**Dataset extract**
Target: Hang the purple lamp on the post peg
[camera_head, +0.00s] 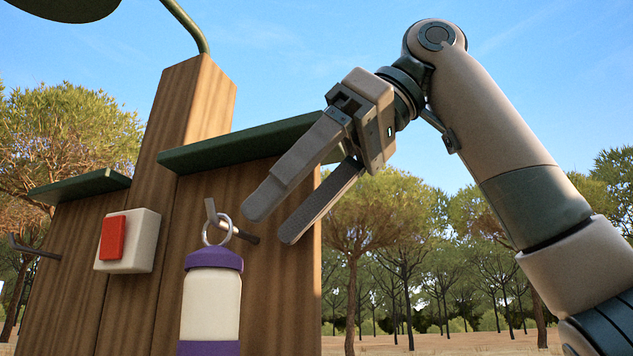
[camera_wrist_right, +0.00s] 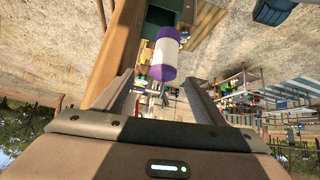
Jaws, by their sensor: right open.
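The purple lamp (camera_head: 211,300) has a purple cap, a white body, a purple base and a metal ring on top. It hangs upright with its ring (camera_head: 217,230) around the post peg (camera_head: 235,232) on the wooden post (camera_head: 265,285). My right gripper (camera_head: 268,222) is open and empty, up and to the right of the ring, apart from the lamp. In the right wrist view the lamp (camera_wrist_right: 164,58) shows beyond the open fingers, with nothing between them. My left gripper is not in view.
A white box with a red button (camera_head: 113,237) is on the boards left of the lamp. Another peg (camera_head: 33,249) sticks out at far left. A green ledge (camera_head: 240,143) juts out above the peg, close to my gripper. Open air lies to the right.

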**Work to be completed**
Copy the material above in full and exactly, skipping pictures.

**Result for this task**
Target: Hang the purple lamp on the post peg
[camera_head, +0.00s] 
[camera_wrist_right, +0.00s] 
Jaws, by their sensor: right open.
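The purple lamp (camera_head: 211,300) has a purple cap, a white body, a purple base and a metal ring on top. It hangs upright with its ring (camera_head: 217,230) around the post peg (camera_head: 235,232) on the wooden post (camera_head: 265,285). My right gripper (camera_head: 268,222) is open and empty, up and to the right of the ring, apart from the lamp. In the right wrist view the lamp (camera_wrist_right: 164,58) shows beyond the open fingers, with nothing between them. My left gripper is not in view.
A white box with a red button (camera_head: 113,237) is on the boards left of the lamp. Another peg (camera_head: 33,249) sticks out at far left. A green ledge (camera_head: 240,143) juts out above the peg, close to my gripper. Open air lies to the right.

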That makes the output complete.